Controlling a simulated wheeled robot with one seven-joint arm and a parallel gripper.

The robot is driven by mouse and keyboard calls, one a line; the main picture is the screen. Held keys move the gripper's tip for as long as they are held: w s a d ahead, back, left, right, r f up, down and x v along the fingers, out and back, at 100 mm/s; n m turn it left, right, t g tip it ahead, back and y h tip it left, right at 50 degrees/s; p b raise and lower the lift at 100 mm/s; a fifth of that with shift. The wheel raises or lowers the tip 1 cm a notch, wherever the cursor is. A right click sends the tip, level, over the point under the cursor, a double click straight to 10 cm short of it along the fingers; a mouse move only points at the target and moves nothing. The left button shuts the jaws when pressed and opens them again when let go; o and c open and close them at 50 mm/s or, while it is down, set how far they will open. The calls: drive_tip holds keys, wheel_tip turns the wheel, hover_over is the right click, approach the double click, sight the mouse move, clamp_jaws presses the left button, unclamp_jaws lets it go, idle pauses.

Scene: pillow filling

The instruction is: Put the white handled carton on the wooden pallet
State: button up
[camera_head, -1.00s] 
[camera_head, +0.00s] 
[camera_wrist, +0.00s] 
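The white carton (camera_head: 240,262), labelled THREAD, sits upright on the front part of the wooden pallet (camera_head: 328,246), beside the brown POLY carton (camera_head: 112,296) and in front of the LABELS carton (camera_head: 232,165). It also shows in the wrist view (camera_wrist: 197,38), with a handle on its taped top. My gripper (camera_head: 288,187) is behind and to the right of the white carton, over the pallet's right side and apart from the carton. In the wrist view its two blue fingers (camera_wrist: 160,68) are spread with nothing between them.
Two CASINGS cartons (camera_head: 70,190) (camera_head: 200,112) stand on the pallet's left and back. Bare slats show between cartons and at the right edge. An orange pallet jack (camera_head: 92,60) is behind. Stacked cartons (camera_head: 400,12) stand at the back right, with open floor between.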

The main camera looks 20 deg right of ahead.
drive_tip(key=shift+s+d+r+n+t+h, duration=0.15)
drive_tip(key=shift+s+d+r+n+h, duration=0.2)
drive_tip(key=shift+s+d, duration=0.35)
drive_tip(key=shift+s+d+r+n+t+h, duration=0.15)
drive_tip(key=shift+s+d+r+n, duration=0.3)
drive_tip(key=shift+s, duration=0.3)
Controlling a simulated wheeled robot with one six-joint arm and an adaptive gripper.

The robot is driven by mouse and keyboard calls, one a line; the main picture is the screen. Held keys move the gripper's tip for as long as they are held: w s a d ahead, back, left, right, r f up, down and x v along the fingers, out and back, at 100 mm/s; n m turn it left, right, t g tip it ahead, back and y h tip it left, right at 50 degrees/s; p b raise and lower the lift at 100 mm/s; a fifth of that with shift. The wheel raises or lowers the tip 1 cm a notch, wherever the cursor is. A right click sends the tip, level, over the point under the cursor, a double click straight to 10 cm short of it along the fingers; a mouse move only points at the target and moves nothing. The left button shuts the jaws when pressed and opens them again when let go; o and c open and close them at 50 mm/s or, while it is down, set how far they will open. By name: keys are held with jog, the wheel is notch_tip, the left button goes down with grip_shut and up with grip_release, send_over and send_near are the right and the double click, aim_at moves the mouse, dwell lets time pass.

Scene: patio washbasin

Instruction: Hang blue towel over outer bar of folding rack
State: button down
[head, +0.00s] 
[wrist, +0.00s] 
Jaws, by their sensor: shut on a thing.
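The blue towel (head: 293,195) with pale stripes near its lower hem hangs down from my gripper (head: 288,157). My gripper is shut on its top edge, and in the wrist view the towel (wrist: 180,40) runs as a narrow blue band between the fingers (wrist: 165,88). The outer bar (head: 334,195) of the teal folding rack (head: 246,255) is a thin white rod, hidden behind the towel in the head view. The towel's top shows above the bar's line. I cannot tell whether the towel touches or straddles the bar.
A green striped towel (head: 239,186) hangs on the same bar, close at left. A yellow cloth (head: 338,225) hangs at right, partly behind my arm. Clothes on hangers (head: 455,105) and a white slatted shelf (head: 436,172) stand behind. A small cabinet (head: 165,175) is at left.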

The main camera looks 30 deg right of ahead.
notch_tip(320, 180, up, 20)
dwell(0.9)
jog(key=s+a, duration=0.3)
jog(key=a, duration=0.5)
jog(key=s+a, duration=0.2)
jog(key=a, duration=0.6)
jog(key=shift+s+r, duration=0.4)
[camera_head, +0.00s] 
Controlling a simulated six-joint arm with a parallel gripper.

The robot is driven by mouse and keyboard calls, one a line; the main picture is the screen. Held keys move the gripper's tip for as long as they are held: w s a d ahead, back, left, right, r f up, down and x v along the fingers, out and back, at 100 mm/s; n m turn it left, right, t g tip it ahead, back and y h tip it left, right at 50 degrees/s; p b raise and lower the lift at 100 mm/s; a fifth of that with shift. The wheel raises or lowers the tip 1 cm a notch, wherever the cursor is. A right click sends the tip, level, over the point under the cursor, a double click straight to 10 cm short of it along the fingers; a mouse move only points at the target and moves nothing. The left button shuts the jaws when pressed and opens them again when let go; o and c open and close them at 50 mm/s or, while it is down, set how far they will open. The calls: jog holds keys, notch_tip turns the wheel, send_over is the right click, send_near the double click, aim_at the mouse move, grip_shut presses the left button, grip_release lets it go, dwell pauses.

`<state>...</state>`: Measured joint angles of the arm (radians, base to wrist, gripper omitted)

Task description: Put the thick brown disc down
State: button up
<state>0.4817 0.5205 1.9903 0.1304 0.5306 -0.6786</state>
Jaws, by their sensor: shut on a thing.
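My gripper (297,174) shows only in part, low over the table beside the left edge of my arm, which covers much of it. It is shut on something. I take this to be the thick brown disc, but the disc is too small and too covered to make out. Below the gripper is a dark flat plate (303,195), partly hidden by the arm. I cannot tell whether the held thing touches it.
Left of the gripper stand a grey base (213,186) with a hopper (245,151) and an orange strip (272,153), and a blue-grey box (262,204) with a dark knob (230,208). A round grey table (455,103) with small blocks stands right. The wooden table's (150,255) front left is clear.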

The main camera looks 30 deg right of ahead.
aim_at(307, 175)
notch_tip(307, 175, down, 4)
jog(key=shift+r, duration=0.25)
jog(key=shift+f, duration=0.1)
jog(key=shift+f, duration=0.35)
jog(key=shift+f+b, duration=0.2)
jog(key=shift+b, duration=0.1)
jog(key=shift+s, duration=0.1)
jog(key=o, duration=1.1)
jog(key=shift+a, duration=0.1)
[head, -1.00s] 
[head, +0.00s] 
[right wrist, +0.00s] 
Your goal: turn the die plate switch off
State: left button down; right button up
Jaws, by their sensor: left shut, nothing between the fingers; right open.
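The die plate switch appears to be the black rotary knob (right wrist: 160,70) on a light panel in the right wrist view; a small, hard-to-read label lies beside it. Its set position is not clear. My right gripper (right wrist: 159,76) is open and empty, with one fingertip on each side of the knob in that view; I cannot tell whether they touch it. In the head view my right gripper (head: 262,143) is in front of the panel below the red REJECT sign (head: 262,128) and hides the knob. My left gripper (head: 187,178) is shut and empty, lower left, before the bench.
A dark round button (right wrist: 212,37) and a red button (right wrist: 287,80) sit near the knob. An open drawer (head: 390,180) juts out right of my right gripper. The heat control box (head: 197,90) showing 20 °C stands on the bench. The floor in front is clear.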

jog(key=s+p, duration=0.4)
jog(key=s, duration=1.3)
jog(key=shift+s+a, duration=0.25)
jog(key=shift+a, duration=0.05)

**Your objective**
Where a line in the material above holds "joint", copy that line.

**Output below**
Controlling a simulated wheeled robot with one seven-joint arm and a parallel gripper.
Controlling a simulated wheeled robot with one six-joint arm and an adaptive gripper.
Controlling a simulated six-joint arm with a parallel gripper.
`<state>...</state>`: Measured joint angles of the arm (radians, base to wrist, gripper omitted)

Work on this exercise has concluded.